Creating successful social competitions
Utilising a contest or competition can do great things for brand awareness and social presence. But it’s not as easy as asking who wants to win a car, for example.
A contest that isn’t well thought-out isn’t going to get results. Whereas one that is can generate interest in your brand, lead to sales, and promote your brand’s vision and ethos.
I’ve put together a few tips to ensure your social contests are as successful as they should be. Here are some ideas to ponder if you’re considering running a competition on social media:
1) Ensure you’re clear about the contest’s aims
What are you promoting? Is it your brand’s ethos, or a new product range or service?
If you’re not clear about this from the get-go, chances are the contest won’t generate the sort of results you’re after. It is always good to know what you’re aiming for before you start, then you can work towards that goal in every phase of planning and execution.

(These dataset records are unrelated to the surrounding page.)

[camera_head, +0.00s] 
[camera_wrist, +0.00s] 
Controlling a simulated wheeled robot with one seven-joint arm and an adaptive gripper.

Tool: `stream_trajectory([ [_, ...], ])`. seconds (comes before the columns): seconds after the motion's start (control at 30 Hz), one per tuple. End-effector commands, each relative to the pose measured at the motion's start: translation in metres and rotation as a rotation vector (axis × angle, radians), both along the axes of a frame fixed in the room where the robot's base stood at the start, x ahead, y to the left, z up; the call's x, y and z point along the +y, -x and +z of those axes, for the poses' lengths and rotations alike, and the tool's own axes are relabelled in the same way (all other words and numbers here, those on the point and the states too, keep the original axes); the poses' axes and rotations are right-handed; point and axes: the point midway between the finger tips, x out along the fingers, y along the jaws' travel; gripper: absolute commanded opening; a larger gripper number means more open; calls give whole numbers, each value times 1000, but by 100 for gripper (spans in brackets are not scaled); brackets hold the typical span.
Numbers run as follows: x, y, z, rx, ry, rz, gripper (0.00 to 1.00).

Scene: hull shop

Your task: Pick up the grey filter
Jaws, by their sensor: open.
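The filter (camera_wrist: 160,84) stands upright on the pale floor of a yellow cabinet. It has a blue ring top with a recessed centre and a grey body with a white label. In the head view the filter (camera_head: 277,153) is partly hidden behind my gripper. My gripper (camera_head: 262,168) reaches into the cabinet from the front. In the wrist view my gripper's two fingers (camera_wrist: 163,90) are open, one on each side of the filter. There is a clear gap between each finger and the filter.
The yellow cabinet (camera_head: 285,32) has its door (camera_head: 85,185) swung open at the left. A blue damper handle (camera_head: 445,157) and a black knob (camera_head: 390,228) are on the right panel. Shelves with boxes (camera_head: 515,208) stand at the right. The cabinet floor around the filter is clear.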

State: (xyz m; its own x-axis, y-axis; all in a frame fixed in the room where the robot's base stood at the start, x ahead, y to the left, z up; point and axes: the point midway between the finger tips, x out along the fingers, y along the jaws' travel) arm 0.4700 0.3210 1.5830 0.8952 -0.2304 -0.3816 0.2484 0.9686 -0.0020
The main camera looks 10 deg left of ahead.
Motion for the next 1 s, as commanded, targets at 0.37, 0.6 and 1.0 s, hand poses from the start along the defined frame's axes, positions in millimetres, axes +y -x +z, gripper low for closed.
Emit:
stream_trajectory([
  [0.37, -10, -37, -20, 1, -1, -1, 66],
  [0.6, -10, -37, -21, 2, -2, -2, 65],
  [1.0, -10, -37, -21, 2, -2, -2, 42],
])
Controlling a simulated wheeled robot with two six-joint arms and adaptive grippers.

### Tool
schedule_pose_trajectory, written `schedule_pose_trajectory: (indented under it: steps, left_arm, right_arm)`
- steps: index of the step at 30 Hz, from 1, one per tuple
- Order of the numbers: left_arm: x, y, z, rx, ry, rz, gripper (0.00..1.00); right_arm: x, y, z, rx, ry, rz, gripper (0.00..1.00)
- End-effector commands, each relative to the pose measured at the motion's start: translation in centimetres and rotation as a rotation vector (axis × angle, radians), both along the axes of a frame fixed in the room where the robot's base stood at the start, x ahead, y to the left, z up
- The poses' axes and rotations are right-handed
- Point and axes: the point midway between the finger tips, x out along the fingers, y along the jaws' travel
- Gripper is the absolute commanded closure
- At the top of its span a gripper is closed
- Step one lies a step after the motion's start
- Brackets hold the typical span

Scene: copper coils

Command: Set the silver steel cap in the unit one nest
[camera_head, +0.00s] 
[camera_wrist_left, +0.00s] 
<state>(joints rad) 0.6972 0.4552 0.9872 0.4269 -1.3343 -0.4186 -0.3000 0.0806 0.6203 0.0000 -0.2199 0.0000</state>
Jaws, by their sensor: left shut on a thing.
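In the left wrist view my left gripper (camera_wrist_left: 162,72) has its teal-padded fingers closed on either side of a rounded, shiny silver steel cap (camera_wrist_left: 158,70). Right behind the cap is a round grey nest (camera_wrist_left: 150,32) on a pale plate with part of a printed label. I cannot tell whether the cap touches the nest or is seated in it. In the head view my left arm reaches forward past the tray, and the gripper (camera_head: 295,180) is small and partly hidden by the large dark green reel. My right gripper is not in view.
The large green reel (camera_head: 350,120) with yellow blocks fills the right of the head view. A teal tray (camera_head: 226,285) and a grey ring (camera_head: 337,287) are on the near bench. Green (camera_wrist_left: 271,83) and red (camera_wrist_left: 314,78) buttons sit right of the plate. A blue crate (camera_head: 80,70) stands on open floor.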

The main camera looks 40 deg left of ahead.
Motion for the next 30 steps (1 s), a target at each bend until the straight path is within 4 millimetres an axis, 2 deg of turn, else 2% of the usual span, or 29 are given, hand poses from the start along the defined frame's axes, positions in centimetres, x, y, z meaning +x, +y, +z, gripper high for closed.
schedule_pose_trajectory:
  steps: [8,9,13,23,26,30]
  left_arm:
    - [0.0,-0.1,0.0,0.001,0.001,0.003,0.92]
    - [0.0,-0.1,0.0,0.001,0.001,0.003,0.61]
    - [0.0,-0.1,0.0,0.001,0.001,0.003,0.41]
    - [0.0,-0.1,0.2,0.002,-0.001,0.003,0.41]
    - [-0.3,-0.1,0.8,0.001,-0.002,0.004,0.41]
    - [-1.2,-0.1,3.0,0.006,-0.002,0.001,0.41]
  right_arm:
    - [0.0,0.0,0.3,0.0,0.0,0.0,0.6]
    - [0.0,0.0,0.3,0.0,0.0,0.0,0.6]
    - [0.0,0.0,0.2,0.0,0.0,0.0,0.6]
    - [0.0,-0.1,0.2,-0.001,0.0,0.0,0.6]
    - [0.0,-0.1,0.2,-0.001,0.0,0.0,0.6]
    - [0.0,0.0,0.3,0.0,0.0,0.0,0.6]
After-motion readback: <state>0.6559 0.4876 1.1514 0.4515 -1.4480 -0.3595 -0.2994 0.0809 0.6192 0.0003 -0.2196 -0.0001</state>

Who are you aiming to target? Is it a select group of customers, all of them, a wider market? Be clear about whom you are targeting and how you are going to create the highest levels of engagement possible. Are you going to use sponsored posts, for example, or organic content, or a mix? Is it going to be a multi-platform contest, or limited to one platform?
2) Continuing momentum
If you want to make the most out of a contest and keep people involved, it might be worth thinking about designing a contest programme with various phases. This could be anything from simple things like entering, then sharing the entry on various social platforms, tagging friends to get an extra chance to win, answering a question about your brand … the list goes on. If it is a large-scale contest, you could introduce live judging, which is streamed from a link on your social platforms, for example.
3) Make everyone feel like they are part of the action
Whether this is by emailing every entrant a five per cent discount voucher as a thanks for entering, a free trial for a product or service, or some other incentive, these are all ways to drive enthusiasm and participation in the contest and drive awareness of your brand. It will also likely encourage others to enter, and promote more engagement and sharing.
4) Offer opportunities to share often
Building in ways for your entrants to share their entry, and the contest, with their own networks at every point possible is another way to drive awareness and engagement with your brand. Whether this is by offering an option to share the contest on their social platforms once they have entered, or share part of their entry, such as answers to a particular question, for example, it’s worth thinking about how you could do this before your contest goes live.
5) Utilise people’s local and regional contacts
If your competition is one in which people need to get the most votes/likes to win, you’ll be surprised how much people will utilise their local networks to do this. Remember to be clear about what these contestants are sharing, as it is a great opportunity to get your brand in front of a larger audience.
6) Determine length of contest before starting
You obviously want to make the most out of the engagement and hype around a contest, but you don’t want to draw it out for too long and have it lose momentum. Ideally, a contest should run for 21-28 days. Often, two weeks is too little, and anything more than a month is too long.
7) Select a prize that will draw in your target audience
This doesn’t need to be one of your own products. Some of the most successful contests I have seen have offered a well thought-out prize, targeted to a specific group of their customers. Dove ran a great competition recently targeted at their male customers, and gave away a home upgrade.
8) Link contest to an event
Sometimes it’s a good idea to link a contest with a particular event to give it more context. For example, it could be in aid of celebrating your brand’s 10th birthday, or an Easter/Christmas promotion. Linking to an anniversary or holiday can provide a deeper emotional connection for your customers, and promote a larger uptake.
9) Follow up with contestants
Sending a follow-up email to everyone who enters your competition gives it more credibility and is another chance to engage with your market. It also increase the chances of those contestants taking the next step (if there is one) that you would like them to take – i.e share your entry and receive a free trial, or give them a free discount code to use within a certain period.
10) Announcing the winner
Announce the winner to all contestants, via email and social media, and email the winner separately asking them to contact you within a certain timeframe to receive their prize.
11) Use the data you have collected
Once the competition is complete, a great way to use the stats and increase awareness of your business is to write a blog about the number of people who entered, how many people shared, liked, talked about it, for example. Or, write a guest post for another blog about your successes and get your brand in front of a different audience.